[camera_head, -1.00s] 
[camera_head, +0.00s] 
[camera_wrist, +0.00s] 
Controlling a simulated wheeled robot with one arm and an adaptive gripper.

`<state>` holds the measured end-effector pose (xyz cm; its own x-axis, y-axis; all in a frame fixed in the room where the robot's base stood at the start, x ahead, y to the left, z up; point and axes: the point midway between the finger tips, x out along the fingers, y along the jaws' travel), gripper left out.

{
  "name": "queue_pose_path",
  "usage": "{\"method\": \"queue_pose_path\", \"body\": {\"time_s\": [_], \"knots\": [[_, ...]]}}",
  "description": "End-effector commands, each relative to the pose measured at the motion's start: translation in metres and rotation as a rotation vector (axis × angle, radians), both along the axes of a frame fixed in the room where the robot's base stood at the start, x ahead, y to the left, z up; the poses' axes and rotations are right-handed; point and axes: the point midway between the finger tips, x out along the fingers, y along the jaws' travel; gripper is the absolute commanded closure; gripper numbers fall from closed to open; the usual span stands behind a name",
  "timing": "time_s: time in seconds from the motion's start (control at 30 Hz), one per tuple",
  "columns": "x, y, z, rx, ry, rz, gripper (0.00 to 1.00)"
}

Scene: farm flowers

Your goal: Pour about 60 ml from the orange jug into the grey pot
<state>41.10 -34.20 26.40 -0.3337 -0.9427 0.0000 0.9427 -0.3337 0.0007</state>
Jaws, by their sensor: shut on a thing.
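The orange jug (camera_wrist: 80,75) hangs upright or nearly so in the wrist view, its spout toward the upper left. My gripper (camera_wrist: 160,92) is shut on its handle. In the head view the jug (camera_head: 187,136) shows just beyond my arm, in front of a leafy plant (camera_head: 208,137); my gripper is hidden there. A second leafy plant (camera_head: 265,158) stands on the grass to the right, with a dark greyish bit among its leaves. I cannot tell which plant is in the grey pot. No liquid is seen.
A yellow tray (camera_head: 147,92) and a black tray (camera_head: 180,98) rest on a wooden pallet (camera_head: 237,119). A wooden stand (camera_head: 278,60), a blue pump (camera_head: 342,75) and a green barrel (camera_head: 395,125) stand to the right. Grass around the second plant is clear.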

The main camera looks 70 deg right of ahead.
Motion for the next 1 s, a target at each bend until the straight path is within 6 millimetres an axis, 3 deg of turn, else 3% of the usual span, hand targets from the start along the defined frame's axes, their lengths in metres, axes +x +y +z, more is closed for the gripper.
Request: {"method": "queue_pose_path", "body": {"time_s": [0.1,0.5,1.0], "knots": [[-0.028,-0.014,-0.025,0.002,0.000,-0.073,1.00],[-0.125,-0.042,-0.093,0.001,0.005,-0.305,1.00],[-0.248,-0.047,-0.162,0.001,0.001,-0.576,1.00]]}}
....
_Directions for this task_
Extract all lines from the data in which "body" is found.

_Result of the exercise_
  "usage": "{\"method\": \"queue_pose_path\", \"body\": {\"time_s\": [_], \"knots\": [[_, ...]]}}",
Request: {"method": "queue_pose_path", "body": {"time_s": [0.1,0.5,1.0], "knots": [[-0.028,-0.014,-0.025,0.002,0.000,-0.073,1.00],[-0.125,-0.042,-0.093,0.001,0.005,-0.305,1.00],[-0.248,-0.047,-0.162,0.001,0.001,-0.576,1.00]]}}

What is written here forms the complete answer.